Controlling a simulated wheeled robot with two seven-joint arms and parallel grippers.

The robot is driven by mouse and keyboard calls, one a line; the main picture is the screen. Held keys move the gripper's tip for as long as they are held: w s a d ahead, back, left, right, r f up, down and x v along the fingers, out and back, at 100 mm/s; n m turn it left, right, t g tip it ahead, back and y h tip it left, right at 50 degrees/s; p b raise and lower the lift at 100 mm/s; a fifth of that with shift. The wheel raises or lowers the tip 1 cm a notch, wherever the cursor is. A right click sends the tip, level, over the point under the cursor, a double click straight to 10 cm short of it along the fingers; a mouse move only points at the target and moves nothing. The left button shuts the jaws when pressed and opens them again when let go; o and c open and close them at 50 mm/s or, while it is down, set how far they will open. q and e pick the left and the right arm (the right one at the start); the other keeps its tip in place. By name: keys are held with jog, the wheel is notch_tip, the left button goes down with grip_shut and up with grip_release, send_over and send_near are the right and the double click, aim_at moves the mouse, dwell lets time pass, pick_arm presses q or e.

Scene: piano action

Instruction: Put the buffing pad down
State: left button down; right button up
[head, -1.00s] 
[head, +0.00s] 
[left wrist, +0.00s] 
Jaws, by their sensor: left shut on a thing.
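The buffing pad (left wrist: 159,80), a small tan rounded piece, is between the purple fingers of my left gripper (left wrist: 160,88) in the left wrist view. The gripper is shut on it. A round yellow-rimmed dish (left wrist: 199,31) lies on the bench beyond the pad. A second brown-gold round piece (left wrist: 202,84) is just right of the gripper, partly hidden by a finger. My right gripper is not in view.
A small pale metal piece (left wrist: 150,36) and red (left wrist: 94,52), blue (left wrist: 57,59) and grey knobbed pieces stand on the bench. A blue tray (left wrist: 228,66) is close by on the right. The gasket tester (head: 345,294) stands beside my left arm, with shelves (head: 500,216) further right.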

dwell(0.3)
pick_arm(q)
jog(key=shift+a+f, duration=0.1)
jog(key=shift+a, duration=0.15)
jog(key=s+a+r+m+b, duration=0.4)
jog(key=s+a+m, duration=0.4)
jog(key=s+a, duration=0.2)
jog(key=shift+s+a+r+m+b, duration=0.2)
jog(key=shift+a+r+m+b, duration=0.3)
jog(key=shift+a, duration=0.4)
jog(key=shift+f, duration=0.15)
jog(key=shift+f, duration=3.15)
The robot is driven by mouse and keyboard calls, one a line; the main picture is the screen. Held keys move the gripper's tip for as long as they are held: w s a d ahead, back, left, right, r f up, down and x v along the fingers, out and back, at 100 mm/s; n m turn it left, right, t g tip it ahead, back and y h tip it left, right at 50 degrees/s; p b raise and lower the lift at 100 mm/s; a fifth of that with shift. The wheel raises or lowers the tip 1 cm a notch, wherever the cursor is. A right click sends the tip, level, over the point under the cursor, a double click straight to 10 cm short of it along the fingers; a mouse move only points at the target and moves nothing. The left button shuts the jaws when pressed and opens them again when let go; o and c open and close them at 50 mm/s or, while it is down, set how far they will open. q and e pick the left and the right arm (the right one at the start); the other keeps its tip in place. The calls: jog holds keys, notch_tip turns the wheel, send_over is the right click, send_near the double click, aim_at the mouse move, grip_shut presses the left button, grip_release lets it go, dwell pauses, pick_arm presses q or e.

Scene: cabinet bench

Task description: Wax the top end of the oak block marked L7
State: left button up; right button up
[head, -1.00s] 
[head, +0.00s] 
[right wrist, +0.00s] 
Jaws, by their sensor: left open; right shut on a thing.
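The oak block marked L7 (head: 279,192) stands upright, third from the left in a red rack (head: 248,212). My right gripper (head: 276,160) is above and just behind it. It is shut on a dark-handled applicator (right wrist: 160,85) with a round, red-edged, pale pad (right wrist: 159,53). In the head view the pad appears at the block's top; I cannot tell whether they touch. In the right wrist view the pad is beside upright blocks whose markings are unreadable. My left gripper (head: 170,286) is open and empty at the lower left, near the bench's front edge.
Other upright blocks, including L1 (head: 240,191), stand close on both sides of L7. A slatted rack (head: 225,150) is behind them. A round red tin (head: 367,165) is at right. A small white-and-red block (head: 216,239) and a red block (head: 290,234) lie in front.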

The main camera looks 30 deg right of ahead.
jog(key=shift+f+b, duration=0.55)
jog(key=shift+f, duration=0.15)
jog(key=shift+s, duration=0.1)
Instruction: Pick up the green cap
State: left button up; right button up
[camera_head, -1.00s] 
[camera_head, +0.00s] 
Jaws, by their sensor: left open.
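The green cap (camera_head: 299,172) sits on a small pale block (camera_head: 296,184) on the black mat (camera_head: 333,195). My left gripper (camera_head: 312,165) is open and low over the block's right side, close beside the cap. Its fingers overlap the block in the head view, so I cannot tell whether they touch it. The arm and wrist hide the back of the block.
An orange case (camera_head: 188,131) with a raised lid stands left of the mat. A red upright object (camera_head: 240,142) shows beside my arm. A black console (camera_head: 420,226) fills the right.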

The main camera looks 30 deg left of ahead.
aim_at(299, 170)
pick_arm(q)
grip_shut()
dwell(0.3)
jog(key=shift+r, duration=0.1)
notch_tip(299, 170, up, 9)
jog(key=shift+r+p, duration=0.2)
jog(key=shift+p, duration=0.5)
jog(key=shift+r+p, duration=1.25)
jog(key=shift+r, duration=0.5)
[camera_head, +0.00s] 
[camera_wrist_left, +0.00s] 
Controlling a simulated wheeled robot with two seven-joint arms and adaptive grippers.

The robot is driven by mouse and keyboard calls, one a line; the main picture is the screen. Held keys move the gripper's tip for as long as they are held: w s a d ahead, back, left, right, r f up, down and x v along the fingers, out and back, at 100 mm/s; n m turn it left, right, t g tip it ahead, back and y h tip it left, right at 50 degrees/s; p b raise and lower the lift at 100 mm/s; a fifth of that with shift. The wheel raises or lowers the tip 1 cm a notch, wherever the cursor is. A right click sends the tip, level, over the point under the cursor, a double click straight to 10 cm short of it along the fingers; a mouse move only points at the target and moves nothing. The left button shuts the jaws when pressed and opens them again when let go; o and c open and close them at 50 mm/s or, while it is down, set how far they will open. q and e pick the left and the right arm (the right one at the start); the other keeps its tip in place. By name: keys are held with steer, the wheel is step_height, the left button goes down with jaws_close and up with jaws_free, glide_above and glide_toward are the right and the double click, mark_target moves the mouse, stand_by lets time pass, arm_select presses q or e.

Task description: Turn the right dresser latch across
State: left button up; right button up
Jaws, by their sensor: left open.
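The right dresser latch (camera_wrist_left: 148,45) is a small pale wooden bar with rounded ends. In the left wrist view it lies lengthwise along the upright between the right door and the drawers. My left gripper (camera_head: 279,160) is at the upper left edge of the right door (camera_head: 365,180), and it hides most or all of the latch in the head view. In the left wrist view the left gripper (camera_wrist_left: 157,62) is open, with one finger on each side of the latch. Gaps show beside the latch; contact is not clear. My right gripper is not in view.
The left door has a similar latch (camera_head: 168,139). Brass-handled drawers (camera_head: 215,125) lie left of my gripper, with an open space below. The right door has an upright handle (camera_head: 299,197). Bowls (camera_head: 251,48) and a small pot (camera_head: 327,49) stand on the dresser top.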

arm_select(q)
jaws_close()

--- --- ---

To do. Repeat every record exactly as written, please.

Exercise response.
Controlling a simulated wheeled robot with two seven-joint arms and parallel grippers.

The robot is driven by mouse and keyboard calls, one a line; the main picture is the screen. Held keys move the gripper's tip for as long as they are held: w s a d ahead, back, left, right, r f up, down and x v along the fingers, out and back, at 100 mm/s; n m turn it left, right, t g tip it ahead, back and y h tip it left, right at 50 degrees/s; p b raise and lower the lift at 100 mm/s; a fifth of that with shift. The wheel raises or lowers the tip 1 cm a notch, wherever the cursor is. A right click sends the tip, level, over the point under the cursor, a double click straight to 10 cm short of it along the fingers; a mouse move only points at the target and moves nothing. The left button shuts the jaws when pressed and opens them again when let go; o and c open and close them at 50 mm/s or, while it is down, set how far they will open. q and e pick the left and the right arm (the right one at the start); the other keeps its tip in place. By name: keys are held with jog, the wheel is notch_tip, the left button goes down with grip_shut and up with grip_release, send_over and send_near are the right and the double click, aim_at moves the mouse, dwell lets time pass, pick_arm presses q or e.

Scene: piano action

Instruction: Put the buffing pad down
State: left button down; right button up
[head, -1.00s] 
[head, +0.00s] 
[left wrist, +0.00s] 
Jaws, by their sensor: left shut on a thing.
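The buffing pad (left wrist: 159,80), a small tan rounded piece, is between the purple fingers of my left gripper (left wrist: 160,88) in the left wrist view. The gripper is shut on it. A round yellow-rimmed dish (left wrist: 199,31) lies on the bench beyond the pad. A second brown-gold round piece (left wrist: 202,84) is just right of the gripper, partly hidden by a finger. My right gripper is not in view.
A small pale metal piece (left wrist: 150,36) and red (left wrist: 94,52), blue (left wrist: 57,59) and grey knobbed pieces stand on the bench. A blue tray (left wrist: 228,66) is close by on the right. The gasket tester (head: 345,294) stands beside my left arm, with shelves (head: 500,216) further right.

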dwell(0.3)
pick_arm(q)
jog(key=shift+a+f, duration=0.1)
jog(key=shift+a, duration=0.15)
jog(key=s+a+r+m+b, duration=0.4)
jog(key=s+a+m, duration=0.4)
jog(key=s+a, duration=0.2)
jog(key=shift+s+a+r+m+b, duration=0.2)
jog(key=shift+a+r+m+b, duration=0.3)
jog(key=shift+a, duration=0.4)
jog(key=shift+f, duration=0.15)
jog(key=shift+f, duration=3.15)
The robot is driven by mouse and keyboard calls, one a line; the main picture is the screen. Held keys move the gripper's tip for as long as they are held: w s a d ahead, back, left, right, r f up, down and x v along the fingers, out and back, at 100 mm/s; n m turn it left, right, t g tip it ahead, back and y h tip it left, right at 50 degrees/s; p b raise and lower the lift at 100 mm/s; a fifth of that with shift. The wheel raises or lowers the tip 1 cm a notch, wherever the cursor is. A right click sends the tip, level, over the point under the cursor, a double click straight to 10 cm short of it along the fingers; a mouse move only points at the target and moves nothing. The left button shuts the jaws when pressed and opens them again when let go; o and c open and close them at 50 mm/s or, while it is down, set how far they will open. q and e pick the left and the right arm (the right one at the start); the other keeps its tip in place. The calls: jog holds keys, notch_tip turns the wheel, send_over is the right click, send_near the double click, aim_at the mouse move, grip_shut presses the left button, grip_release lets it go, dwell pauses, pick_arm presses q or e.

Scene: cabinet bench

Task description: Wax the top end of the oak block marked L7
State: left button up; right button up
[head, -1.00s] 
[head, +0.00s] 
[right wrist, +0.00s] 
Jaws, by their sensor: left open; right shut on a thing.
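The oak block marked L7 (head: 279,192) stands upright, third from the left in a red rack (head: 248,212). My right gripper (head: 276,160) is above and just behind it. It is shut on a dark-handled applicator (right wrist: 160,85) with a round, red-edged, pale pad (right wrist: 159,53). In the head view the pad appears at the block's top; I cannot tell whether they touch. In the right wrist view the pad is beside upright blocks whose markings are unreadable. My left gripper (head: 170,286) is open and empty at the lower left, near the bench's front edge.
Other upright blocks, including L1 (head: 240,191), stand close on both sides of L7. A slatted rack (head: 225,150) is behind them. A round red tin (head: 367,165) is at right. A small white-and-red block (head: 216,239) and a red block (head: 290,234) lie in front.

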The main camera looks 30 deg right of ahead.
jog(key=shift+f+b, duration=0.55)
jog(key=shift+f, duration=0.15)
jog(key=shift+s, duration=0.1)
Instruction: Pick up the green cap
State: left button up; right button up
[camera_head, -1.00s] 
[camera_head, +0.00s] 
Jaws, by their sensor: left open.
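The green cap (camera_head: 299,172) sits on a small pale block (camera_head: 296,184) on the black mat (camera_head: 333,195). My left gripper (camera_head: 312,165) is open and low over the block's right side, close beside the cap. Its fingers overlap the block in the head view, so I cannot tell whether they touch it. The arm and wrist hide the back of the block.
An orange case (camera_head: 188,131) with a raised lid stands left of the mat. A red upright object (camera_head: 240,142) shows beside my arm. A black console (camera_head: 420,226) fills the right.

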The main camera looks 30 deg left of ahead.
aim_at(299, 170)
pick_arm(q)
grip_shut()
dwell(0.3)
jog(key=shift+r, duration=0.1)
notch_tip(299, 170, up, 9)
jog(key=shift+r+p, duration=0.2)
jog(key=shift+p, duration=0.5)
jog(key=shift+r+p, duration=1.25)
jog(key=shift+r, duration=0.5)
[camera_head, +0.00s] 
[camera_wrist_left, +0.00s] 
Controlling a simulated wheeled robot with two seven-joint arms and adaptive grippers.

The robot is driven by mouse and keyboard calls, one a line; the main picture is the screen. Held keys move the gripper's tip for as long as they are held: w s a d ahead, back, left, right, r f up, down and x v along the fingers, out and back, at 100 mm/s; n m turn it left, right, t g tip it ahead, back and y h tip it left, right at 50 degrees/s; p b raise and lower the lift at 100 mm/s; a fifth of that with shift. The wheel raises or lowers the tip 1 cm a notch, wherever the cursor is. A right click sends the tip, level, over the point under the cursor, a double click straight to 10 cm short of it along the fingers; a mouse move only points at the target and moves nothing. The left button shuts the jaws when pressed and opens them again when let go; o and c open and close them at 50 mm/s or, while it is down, set how far they will open. q and e pick the left and the right arm (the right one at the start); the other keeps its tip in place. By name: keys are held with steer, the wheel is step_height, the left button goes down with jaws_close and up with jaws_free, glide_above and glide_toward are the right and the double click, mark_target moves the mouse, stand_by lets time pass, arm_select presses q or e.

Task description: Turn the right dresser latch across
State: left button up; right button up
Jaws, by their sensor: left open.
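The right dresser latch (camera_wrist_left: 148,45) is a small pale wooden bar with rounded ends. In the left wrist view it lies lengthwise along the upright between the right door and the drawers. My left gripper (camera_head: 279,160) is at the upper left edge of the right door (camera_head: 365,180), and it hides most or all of the latch in the head view. In the left wrist view the left gripper (camera_wrist_left: 157,62) is open, with one finger on each side of the latch. Gaps show beside the latch; contact is not clear. My right gripper is not in view.
The left door has a similar latch (camera_head: 168,139). Brass-handled drawers (camera_head: 215,125) lie left of my gripper, with an open space below. The right door has an upright handle (camera_head: 299,197). Bowls (camera_head: 251,48) and a small pot (camera_head: 327,49) stand on the dresser top.

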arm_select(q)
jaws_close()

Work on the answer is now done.